In the listing below, locate the lines bearing the word "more". Copy every one of them.

START SOURCE RECORDS

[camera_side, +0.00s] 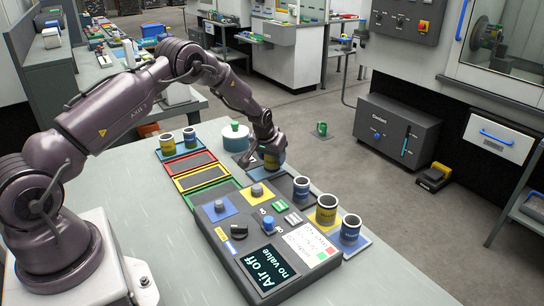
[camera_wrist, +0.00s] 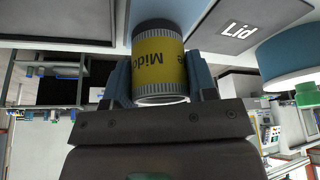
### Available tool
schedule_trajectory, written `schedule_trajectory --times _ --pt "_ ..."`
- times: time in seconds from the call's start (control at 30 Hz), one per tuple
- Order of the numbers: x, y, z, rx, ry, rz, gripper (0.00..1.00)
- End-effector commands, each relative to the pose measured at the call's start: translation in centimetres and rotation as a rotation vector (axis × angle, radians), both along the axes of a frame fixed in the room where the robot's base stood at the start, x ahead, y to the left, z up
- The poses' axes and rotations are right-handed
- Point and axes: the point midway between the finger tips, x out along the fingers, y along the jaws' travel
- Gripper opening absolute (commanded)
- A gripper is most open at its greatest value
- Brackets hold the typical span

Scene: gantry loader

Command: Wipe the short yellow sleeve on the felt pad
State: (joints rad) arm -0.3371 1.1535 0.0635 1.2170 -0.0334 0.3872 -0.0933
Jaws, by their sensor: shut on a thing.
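My gripper (camera_side: 268,150) is shut on a short sleeve with a yellow label band (camera_wrist: 160,62). In the wrist view the jaws stand on both sides of the sleeve, and its lettering, partly hidden, reads upside down, starting "Mid". In the side view the held sleeve (camera_side: 272,162) is low over the far end of the bench, just beyond the control panel. I cannot tell whether it touches the surface below. A dark grey flat patch (camera_side: 243,160) lies beside it, partly behind my gripper; I cannot tell for sure whether this is the felt pad.
A white and teal drum (camera_side: 236,135) stands close behind my gripper. Two sleeves stand on a blue tray (camera_side: 172,154) at left, near red, yellow and green framed trays (camera_side: 203,180). Several cups (camera_side: 326,208) line the control panel's (camera_side: 230,240) right side. The bench's (camera_side: 130,195) left part is clear.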

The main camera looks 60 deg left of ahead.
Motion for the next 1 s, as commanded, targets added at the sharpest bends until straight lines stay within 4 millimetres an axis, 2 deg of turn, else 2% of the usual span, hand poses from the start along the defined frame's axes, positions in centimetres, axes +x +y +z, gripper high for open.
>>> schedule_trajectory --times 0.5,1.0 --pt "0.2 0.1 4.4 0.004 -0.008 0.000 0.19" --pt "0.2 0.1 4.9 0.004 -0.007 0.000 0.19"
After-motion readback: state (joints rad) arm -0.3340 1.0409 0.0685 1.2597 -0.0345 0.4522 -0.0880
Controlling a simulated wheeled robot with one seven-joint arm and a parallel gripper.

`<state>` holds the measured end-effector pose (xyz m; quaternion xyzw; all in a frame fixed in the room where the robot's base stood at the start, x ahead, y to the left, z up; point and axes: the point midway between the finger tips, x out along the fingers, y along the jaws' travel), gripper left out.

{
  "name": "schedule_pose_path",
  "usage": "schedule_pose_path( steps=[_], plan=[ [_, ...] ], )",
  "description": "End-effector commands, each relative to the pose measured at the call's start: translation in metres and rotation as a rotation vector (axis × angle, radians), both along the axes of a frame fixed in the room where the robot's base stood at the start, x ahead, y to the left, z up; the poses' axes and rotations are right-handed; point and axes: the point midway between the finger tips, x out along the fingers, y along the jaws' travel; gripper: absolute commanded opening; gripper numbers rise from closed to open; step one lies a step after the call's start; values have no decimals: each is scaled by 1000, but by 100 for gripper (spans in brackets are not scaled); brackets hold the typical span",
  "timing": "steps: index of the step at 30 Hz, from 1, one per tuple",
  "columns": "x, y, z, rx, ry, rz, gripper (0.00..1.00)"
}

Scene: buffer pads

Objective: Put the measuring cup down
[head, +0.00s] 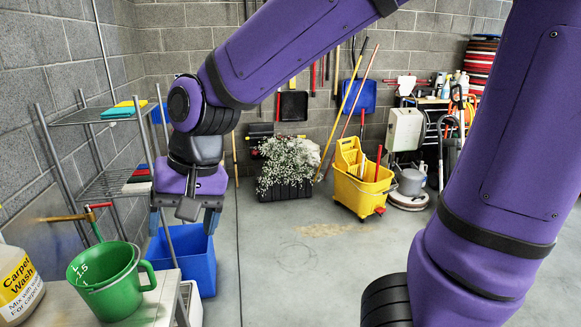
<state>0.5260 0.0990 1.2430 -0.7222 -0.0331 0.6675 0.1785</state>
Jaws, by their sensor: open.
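The green measuring cup (108,283) with white markings stands on a pale bench top (152,301) at the lower left, slightly tilted in the view. Its handle points right. My gripper (182,222) hangs pointing down, above and to the right of the cup. Its two fingers are spread apart with nothing between them. The gripper is apart from the cup. The cup's inside is only partly visible.
A carpet wash jug (18,285) stands left of the cup. A blue bin (197,262) is on the floor behind the bench. A wire shelf (110,186) stands against the left wall. A yellow mop bucket (362,190) stands farther back. The middle floor is clear.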

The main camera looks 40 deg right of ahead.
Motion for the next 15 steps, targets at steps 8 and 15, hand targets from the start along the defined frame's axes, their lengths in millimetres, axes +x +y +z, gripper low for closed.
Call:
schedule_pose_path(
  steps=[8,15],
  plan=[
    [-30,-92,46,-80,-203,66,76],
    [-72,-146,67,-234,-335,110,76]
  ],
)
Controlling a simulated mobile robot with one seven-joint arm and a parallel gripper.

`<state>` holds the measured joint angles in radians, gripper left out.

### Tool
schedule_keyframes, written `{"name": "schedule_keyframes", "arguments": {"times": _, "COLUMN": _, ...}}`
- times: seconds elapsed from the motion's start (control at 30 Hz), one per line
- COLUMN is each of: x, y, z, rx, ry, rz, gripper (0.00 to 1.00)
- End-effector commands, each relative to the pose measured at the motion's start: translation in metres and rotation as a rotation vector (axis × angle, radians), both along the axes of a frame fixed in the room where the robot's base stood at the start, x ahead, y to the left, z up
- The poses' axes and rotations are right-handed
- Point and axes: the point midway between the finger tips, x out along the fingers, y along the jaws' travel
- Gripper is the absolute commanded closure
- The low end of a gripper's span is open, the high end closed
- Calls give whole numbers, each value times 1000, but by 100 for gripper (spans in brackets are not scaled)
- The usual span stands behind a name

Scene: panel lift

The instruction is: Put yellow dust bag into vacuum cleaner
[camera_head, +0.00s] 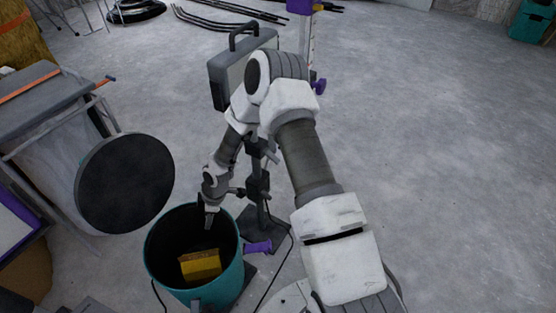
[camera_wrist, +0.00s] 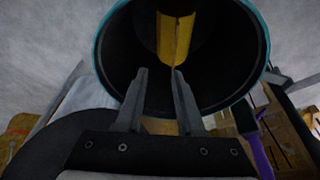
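The vacuum cleaner is a teal round bin (camera_head: 232,275) with a black inside, standing open at the lower middle. Its open mouth with the teal rim (camera_wrist: 266,42) fills the top of the wrist view. The yellow dust bag (camera_head: 200,265) lies inside the bin; it also shows in the wrist view (camera_wrist: 168,38). My gripper (camera_head: 209,220) points down at the bin's far rim, above the bag and apart from it. In the wrist view my gripper (camera_wrist: 160,72) has its two fingers spread with nothing held between them.
A black round disc (camera_head: 125,184), perhaps the lid, stands left of the bin. A metal-framed table (camera_head: 40,92) is at the left. A dark work light on a stand (camera_head: 228,75) is behind my arm. Black hoses (camera_head: 225,20) lie at the back. The floor at right is clear.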

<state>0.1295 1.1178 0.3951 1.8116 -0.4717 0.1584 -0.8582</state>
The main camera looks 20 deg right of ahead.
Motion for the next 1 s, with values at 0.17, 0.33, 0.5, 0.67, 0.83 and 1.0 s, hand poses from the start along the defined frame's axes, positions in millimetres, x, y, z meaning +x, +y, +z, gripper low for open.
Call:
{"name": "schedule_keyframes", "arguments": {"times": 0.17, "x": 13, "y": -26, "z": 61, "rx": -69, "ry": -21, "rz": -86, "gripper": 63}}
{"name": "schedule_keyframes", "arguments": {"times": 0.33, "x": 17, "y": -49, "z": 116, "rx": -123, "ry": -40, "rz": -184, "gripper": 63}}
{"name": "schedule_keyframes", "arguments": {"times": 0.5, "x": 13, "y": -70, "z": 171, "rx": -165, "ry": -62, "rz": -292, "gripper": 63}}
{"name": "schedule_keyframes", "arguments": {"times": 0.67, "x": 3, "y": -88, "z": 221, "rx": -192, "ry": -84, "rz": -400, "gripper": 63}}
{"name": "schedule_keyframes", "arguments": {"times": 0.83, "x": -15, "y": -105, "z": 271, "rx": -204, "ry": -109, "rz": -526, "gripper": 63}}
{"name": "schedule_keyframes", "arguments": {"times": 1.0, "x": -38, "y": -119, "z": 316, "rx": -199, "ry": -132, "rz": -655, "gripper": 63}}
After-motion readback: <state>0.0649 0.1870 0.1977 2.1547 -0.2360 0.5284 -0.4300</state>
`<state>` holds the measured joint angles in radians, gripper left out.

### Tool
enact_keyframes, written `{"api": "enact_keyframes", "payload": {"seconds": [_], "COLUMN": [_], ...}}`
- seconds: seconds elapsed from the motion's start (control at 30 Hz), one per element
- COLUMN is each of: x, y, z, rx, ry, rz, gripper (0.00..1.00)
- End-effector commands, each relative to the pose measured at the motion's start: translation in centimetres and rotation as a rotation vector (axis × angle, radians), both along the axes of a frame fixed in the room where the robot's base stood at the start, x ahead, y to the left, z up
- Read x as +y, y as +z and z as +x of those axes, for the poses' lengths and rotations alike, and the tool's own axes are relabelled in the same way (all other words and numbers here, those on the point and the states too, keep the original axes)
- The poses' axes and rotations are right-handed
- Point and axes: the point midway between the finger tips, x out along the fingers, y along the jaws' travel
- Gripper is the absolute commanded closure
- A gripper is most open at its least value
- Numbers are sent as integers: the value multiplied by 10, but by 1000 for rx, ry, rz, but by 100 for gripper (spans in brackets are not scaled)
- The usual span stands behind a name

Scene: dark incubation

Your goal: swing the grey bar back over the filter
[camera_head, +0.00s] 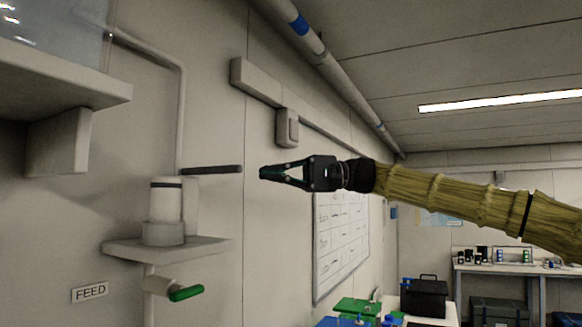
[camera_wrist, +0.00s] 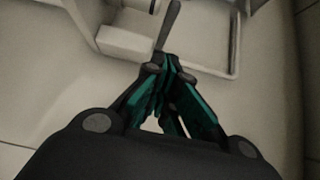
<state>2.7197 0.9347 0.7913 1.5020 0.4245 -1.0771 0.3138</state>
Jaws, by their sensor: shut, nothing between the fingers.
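The grey bar (camera_head: 212,169) is a thin dark rod, roughly level, sticking out to the right from beside the filter's top. The filter (camera_head: 166,203) is a white upright cylinder with a dark band near its top, standing on a wall shelf. The bar lies to its right, not across its top. My gripper (camera_head: 263,173) is shut and empty, pointing left, just right of the bar's free end at about the same height. A small gap shows there; depth is unclear. In the wrist view the bar (camera_wrist: 169,25) runs toward my closed fingertips (camera_wrist: 170,66); contact cannot be told.
The shelf (camera_head: 205,246) carries the filter, with a green-handled valve (camera_head: 186,293) and a FEED label (camera_head: 90,292) below. A vertical pipe (camera_head: 181,120) rises behind the filter. A larger ledge (camera_head: 60,90) juts out at upper left. A whiteboard (camera_head: 341,240) hangs on the wall beyond my gripper.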

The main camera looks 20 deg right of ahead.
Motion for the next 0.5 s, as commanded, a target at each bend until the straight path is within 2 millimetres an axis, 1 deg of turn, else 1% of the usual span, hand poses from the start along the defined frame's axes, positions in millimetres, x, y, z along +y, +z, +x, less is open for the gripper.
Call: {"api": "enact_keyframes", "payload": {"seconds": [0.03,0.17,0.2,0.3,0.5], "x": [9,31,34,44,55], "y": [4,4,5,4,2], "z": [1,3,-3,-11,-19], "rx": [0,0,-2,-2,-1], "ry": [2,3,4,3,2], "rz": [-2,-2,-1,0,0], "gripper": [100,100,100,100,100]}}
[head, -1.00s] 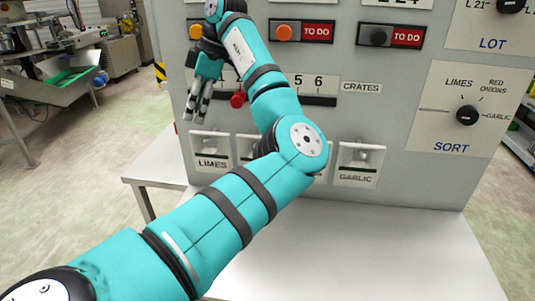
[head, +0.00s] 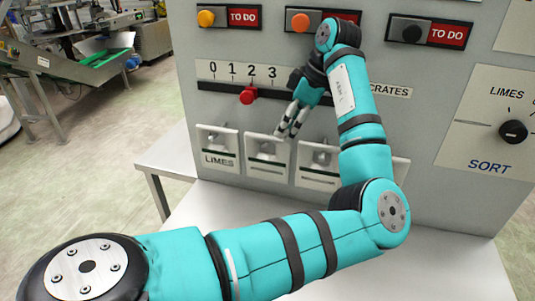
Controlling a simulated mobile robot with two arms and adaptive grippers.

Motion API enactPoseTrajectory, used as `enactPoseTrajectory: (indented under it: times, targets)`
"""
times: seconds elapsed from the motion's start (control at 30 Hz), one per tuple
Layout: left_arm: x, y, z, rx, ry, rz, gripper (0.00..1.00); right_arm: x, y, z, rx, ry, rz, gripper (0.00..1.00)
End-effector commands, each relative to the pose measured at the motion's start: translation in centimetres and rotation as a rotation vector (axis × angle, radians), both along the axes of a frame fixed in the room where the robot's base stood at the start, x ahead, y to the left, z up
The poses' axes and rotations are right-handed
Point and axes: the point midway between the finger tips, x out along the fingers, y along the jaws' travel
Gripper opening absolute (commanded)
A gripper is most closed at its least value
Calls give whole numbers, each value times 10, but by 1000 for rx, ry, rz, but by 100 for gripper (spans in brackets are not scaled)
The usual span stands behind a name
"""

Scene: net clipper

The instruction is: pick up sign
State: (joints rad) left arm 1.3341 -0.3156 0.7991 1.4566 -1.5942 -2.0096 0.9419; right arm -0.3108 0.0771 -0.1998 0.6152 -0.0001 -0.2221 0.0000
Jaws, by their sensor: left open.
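My left gripper (head: 288,132) is open and points down in front of the grey panel, just above the second holder (head: 267,172) in the low row. Its fingers look empty; I cannot tell whether they touch the holder. The LIMES sign (head: 218,161) sits in the leftmost holder. The writing at the second holder and at the third holder (head: 318,180) is not readable. The fourth holder is mostly hidden behind my left arm. Red TO DO signs (head: 243,17) (head: 447,34) are at the top; the middle one is partly covered by my arm. My right gripper is not in view.
A numbered slider with a red knob (head: 249,95) sits above the holders. A black SORT dial (head: 513,131) is at the right. A white table (head: 440,265) lies below the panel, its front mostly clear. Metal machinery (head: 75,62) stands back left.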

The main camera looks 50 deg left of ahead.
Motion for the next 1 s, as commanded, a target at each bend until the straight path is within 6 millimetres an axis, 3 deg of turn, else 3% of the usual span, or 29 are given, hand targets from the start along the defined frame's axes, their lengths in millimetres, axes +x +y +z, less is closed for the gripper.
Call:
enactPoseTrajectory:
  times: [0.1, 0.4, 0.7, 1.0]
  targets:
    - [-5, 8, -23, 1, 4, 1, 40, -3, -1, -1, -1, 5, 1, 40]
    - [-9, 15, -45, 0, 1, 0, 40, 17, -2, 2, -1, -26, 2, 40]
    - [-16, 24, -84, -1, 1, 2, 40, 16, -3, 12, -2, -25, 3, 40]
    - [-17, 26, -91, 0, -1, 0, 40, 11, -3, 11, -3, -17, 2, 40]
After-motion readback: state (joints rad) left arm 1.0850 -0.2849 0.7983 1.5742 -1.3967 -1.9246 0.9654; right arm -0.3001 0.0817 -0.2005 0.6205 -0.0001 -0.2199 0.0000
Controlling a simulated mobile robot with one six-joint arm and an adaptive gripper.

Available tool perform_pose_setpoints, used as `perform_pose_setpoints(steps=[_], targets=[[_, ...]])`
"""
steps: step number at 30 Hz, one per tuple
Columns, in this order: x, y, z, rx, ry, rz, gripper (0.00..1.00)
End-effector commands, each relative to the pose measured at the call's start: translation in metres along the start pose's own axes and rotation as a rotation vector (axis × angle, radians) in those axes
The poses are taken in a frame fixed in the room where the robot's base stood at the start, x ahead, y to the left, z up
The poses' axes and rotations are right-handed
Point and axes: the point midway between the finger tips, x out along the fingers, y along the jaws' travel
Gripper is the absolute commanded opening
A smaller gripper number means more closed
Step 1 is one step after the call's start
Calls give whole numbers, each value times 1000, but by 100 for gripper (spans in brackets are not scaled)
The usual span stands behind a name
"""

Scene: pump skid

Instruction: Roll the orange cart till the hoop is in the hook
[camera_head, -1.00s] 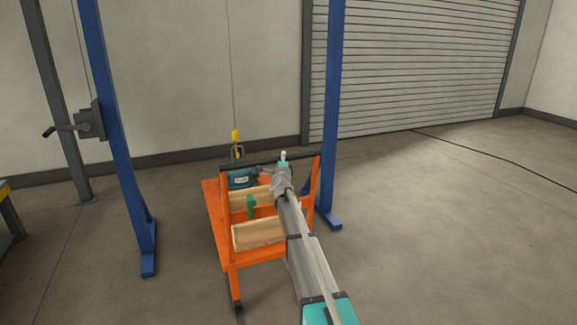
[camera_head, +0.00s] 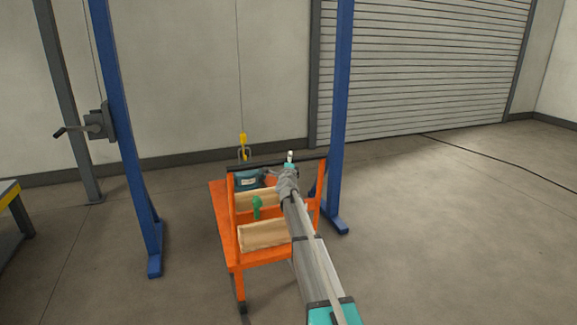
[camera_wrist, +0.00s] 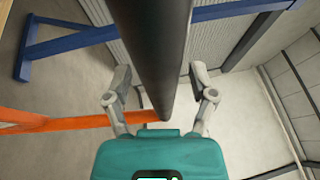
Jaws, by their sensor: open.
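The orange cart (camera_head: 229,243) stands between two blue posts and carries a teal pump (camera_head: 248,178). A black handle bar (camera_head: 262,163) spans the top of its near uprights; it also shows in the wrist view (camera_wrist: 160,55). I cannot make out the hoop. My gripper (camera_head: 290,160) is at the right part of the bar. In the wrist view my gripper (camera_wrist: 162,88) is open, its fingers apart on either side of the bar.
A left blue post (camera_head: 130,140) and a right blue post (camera_head: 340,110) flank the cart. A bench (camera_head: 10,205) edge is at far left. Floor to the right is clear apart from a dark cable (camera_head: 480,158).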

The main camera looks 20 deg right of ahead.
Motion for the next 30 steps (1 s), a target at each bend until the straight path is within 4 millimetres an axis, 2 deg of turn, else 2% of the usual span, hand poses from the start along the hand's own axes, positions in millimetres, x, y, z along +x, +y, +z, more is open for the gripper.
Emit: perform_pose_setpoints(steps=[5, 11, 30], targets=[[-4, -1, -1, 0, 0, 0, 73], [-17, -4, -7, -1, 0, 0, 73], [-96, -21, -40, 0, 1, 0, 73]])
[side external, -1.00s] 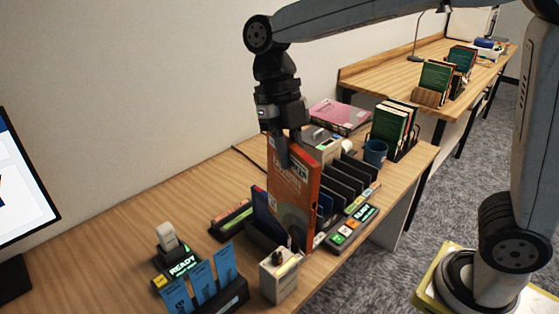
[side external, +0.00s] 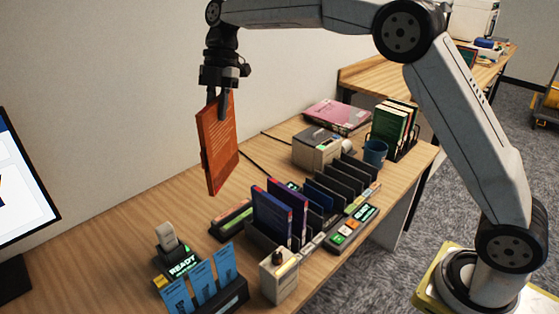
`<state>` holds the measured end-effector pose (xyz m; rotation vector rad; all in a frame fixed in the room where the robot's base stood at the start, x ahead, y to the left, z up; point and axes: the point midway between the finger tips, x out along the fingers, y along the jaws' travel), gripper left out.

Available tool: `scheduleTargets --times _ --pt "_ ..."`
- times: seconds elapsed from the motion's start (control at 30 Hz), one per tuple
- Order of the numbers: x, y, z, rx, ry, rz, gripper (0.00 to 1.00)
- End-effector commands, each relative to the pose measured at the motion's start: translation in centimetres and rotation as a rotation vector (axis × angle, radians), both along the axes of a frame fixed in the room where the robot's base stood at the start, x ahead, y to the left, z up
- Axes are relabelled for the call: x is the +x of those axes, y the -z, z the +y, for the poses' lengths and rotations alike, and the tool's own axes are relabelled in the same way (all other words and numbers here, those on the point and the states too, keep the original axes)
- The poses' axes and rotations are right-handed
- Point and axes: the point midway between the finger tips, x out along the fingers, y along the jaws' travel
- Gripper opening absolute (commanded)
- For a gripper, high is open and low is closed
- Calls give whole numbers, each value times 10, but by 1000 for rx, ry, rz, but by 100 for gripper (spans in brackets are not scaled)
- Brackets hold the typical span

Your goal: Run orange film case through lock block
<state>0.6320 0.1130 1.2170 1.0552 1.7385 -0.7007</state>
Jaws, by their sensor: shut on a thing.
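My gripper (side external: 218,103) is shut on the top edge of the orange film case (side external: 219,148). The case hangs upright and slightly tilted in the air over the left rear part of the desk, clear of everything below it. I cannot tell for sure which device is the lock block. A small grey block with a dark knob and a lit strip (side external: 280,276) stands at the desk's front edge. A dark unit with a green READY display (side external: 178,266) and a pale upright part stands at the left.
A slotted rack holds purple cases (side external: 272,215) and dark dividers (side external: 345,180). A button panel reading READY (side external: 352,228) is beside it. Blue cards (side external: 202,282) stand in front, with a grey printer-like box (side external: 318,146) and blue mug (side external: 375,152) behind. The desk's left rear is clear.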

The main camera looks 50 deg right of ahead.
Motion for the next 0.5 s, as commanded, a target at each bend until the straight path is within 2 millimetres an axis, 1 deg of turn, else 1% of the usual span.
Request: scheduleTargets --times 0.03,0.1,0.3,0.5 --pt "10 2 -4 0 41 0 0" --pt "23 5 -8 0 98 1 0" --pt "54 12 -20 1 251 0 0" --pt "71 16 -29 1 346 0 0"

END SOURCE RECORDS

RESPONSE BELOW
A smaller gripper number means more closed
Motion for the next 30 steps (1 s), a target at each bend until the straight path is within 4 millimetres an axis, 2 deg of turn, else 2% of the usual span, hand poses from the start along the hand's own axes, positions in millimetres, x, y, z along +x, +y, +z, more is open for the gripper.

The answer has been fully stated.